I suppose the main source of my perplexity is this: "freedom of conscience" concerns the political freedom we might have to form and express opinions without government interference -- or at least this is how I've always heard the term used. But you seem to think freedom of conscience is something very different, as something involving the moral conscience -- that faculty or operation of the mind -- enjoying metaphysical freedom (as if by analogy to "freedom of the will"). I've never heard anyone say anything like this in my life.

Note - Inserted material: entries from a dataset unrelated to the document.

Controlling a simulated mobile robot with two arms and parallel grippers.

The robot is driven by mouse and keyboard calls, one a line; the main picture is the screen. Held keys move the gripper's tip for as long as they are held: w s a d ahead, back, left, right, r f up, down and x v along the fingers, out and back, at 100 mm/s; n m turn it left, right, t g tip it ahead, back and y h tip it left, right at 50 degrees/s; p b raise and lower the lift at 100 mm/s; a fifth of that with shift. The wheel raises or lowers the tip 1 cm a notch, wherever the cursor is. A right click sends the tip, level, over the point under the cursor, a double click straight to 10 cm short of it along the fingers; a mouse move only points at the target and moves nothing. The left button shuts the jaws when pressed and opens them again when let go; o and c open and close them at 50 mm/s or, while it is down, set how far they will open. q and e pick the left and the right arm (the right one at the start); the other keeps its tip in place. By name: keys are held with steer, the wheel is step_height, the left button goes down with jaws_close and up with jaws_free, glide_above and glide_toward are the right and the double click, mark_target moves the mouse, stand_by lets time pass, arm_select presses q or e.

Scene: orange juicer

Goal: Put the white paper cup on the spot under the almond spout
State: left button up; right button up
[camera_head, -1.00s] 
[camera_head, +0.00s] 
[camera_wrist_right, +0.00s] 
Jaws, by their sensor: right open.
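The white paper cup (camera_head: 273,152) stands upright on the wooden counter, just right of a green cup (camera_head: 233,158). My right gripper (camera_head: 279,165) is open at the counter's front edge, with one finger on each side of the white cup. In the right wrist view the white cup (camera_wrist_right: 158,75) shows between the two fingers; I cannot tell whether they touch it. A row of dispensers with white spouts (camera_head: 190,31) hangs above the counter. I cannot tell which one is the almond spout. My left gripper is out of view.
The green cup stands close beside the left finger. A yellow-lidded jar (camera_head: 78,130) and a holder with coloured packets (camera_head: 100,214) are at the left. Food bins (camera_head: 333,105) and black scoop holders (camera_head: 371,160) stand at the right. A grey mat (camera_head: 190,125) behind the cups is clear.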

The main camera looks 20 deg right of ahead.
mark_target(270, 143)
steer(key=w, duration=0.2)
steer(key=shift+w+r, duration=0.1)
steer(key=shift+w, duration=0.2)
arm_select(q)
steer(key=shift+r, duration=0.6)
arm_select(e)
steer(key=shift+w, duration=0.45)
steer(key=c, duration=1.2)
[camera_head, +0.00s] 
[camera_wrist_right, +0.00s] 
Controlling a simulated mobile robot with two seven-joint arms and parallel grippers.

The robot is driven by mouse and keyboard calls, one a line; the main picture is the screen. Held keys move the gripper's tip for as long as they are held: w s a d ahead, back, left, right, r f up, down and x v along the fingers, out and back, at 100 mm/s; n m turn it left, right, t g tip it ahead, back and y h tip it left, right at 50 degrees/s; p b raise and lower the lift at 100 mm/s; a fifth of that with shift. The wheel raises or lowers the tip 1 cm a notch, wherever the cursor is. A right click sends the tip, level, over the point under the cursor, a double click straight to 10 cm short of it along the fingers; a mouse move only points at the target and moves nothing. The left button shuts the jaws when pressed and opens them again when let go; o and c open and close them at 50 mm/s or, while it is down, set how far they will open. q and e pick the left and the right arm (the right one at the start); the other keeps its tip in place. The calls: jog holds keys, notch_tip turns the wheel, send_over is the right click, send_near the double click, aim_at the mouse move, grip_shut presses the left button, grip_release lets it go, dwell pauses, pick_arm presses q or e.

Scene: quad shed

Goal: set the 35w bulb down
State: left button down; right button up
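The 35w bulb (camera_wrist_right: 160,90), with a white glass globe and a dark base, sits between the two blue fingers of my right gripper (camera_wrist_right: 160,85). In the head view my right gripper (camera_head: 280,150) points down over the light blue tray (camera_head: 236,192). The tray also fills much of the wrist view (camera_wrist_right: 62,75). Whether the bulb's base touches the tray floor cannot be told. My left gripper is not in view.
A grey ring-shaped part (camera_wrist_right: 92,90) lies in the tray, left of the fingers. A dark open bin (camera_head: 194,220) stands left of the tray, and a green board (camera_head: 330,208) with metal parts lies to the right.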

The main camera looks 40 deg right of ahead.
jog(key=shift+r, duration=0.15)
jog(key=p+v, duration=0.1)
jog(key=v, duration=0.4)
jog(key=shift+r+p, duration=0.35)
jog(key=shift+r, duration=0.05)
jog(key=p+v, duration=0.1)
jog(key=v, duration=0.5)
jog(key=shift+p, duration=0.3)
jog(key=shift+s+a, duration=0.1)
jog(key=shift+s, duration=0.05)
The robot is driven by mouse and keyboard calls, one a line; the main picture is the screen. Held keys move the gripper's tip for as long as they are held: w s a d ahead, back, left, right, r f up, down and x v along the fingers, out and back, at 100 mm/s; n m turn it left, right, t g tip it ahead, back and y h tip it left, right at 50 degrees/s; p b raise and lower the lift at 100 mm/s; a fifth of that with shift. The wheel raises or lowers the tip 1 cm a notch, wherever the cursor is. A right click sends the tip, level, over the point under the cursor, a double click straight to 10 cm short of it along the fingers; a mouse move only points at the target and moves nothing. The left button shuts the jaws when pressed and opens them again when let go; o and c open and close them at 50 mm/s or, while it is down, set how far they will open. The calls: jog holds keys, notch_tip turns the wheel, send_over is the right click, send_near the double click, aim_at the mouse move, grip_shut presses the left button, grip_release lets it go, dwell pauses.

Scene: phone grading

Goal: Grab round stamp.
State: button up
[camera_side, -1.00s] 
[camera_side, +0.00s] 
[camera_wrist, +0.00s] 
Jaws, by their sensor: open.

So it looks for all the world as if your post rests on a misunderstanding of the term "freedom of conscience". Ideally, you could both (i) explain what you mean by "freedom of conscience" and (ii) show that this is an attested use of the term (as opposed to an unprecedented or idiosyncratic use of the term). But I think anything you could provide would be helpful, since I am at a complete loss.

A minor corollary: I agree that it is odd to ask whether a body of ideas can be free, but I think it is also odd to discuss whether the conscience is free. As I've said, "freedom of conscience", in my experience as an English speaker, is just freedom of opinion of the sort discussed by Mill.

I appreciate the reference to the Andrew book, but I was under the impression that your post was intended to show (or at least provide strong support for) the claim that "'freedom of conscience' is conceptual gibberish in any setting other than (protestant) Christian theology". That is why it is extremely perplexing that your post contains no examination of non-Christian cultures. I of course agree with your point that it would be difficult to show that Christians were all missing out on a concept. Indeed, I am skeptical of any claim to the effect that certain cultures are completely missing out on as central a concept as conscience. That's why I would never make such a claim, certainly not in a blog post, unless I had killer evidence at hand.

As for Locke, I think you've misapprehended the source of my objection. Your original claim was that, on Locke's view, "conscience is a result of conditioning, holding us back" in a sense somewhat comparable to Freud. I was objecting more to the "holding us back" part than to the "result of conditioning" part. Let me explain.

I am of course well aware of Locke's argument against innate principles and innate ideas in Book I of the Essay, and I know his arguments against innate moral (or 'practical') principles. So I fully recognize that Locke thinks that conscience is frequently shaped by one's "education, company, and [national] customs". To that extent, Locke of course does think that conscience is a result of conditioning. I would only add the strong qualification that Locke also (quite notoriously) thinks that morality, much like Euclidean geometry, is capable of demonstration (EHU, 3.11.16-18, and of course 4.3.18-20), and that he states in the 2nd Treatise that the law of nature can be known by reason. These qualifications are of obvious relevance to conscience, given Locke's definition of 'conscience' as "our own opinion or judgment of the moral rectitude or pravity of our own actions". So it is misleading to simply state that, for Locke, "conscience is a result of conditioning", and yet it has some truth to it.

But what I strongly object to (or at least what I should like to see substantiated) is the claim that Locke has the proto-Freudian view that conscience "hold[s] us back". I have no expertise when it comes to Freud, but when it comes to Locke, I can think of several strong reasons for doubting this claim (for one thing, his view that laws that do not conduce to our advantage are "in vain"), but no reasons whatsoever for affirming it. So, again, can you point me to anything in Locke that might support your claim?